The audit approach taken by the Court comprises analytical audit procedures, direct testing of transactions and an assessment of key controls of the Agency’s supervisory and control systems. This is supplemented by evidence provided by the work of other auditors and an analysis of management representations.

STATEMENT OF ASSURANCE

3.

Pursuant to the provisions of Article 287 of the Treaty on the Functioning of the European Union (TFEU), the Court has audited:

(a)

the annual accounts of the Agency, which comprise the financial statements (3) and the reports on the implementation of the budget (4) for the financial year ended 31 December 2014; and

(b)

the legality and regularity of the transactions underlying those accounts.

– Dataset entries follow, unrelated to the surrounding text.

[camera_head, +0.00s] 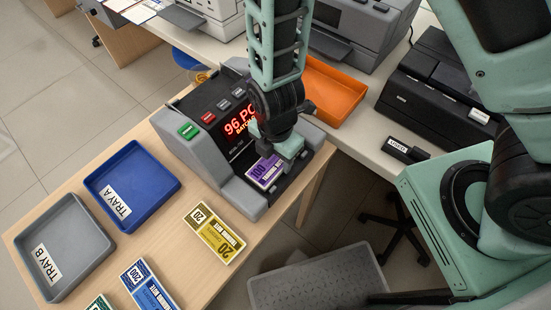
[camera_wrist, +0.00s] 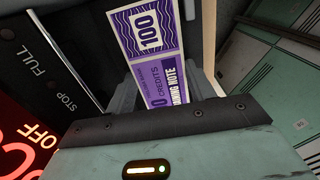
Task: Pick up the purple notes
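The purple notes (camera_head: 265,171), marked 100, lie in the front pocket of the grey counting machine (camera_head: 243,196). My gripper (camera_head: 276,146) is directly over them, pointing down, and hides their rear part. In the wrist view the purple notes (camera_wrist: 150,45) run up between the two grey fingers of my gripper (camera_wrist: 164,95). The fingers stand apart, one on each side of the notes. I see no clear grip on them, and the fingertips are partly hidden.
The machine's red display (camera_head: 240,124) reads 96 PC. Yellow notes (camera_head: 213,232) and blue notes (camera_head: 147,285) lie on the wooden table. Blue tray A (camera_head: 150,158) and grey tray B (camera_head: 85,232) look empty. An orange tray (camera_head: 335,92) stands behind my gripper.

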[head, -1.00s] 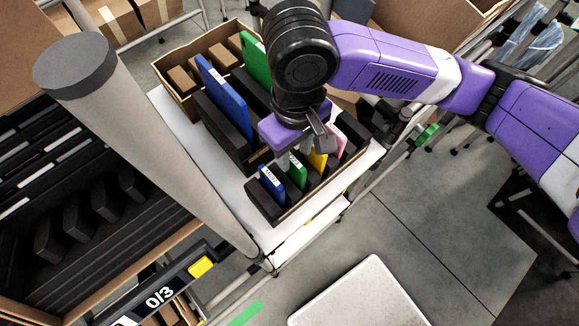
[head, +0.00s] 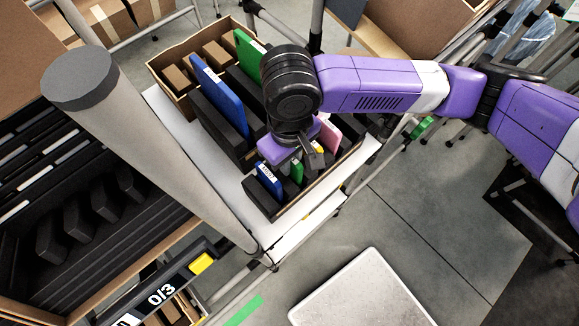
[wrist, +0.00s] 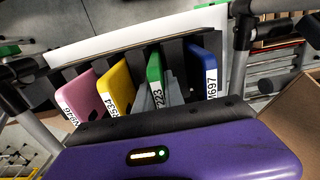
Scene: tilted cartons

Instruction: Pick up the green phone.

The management’s responsibility

4.

The management is responsible for the preparation and fair presentation of the annual accounts of the Agency and the legality and regularity of the underlying transactions (5).

(a)

The management’s responsibilities in respect of the Agency's annual accounts include designing, implementing and maintaining an internal control system relevant to the preparation and fair presentation of financial statements that are free from material misstatement, whether due to fraud or error; selecting and applying appropriate accounting policies on the basis of the accounting rules adopted by the Commission’s accounting officer (6); making accounting estimates that are reasonable in the circumstances. The Executive Director approves the annual accounts of the Agency after its accounting officer has prepared them on the basis of all available information and established a note to accompany the accounts in which he declares, inter alia, that he has reasonable assurance that they present a true and fair view of the financial position of the Agency in all material respects.

(b)

The management’s responsibilities in respect of the legality and regularity of the underlying transactions and compliance with the principle of sound financial management consist of designing, implementing and maintaining an effective and efficient internal control system comprising adequate supervision and appropriate measures to prevent irregularities and fraud and, if necessary, legal proceedings to recover funds wrongly paid or used.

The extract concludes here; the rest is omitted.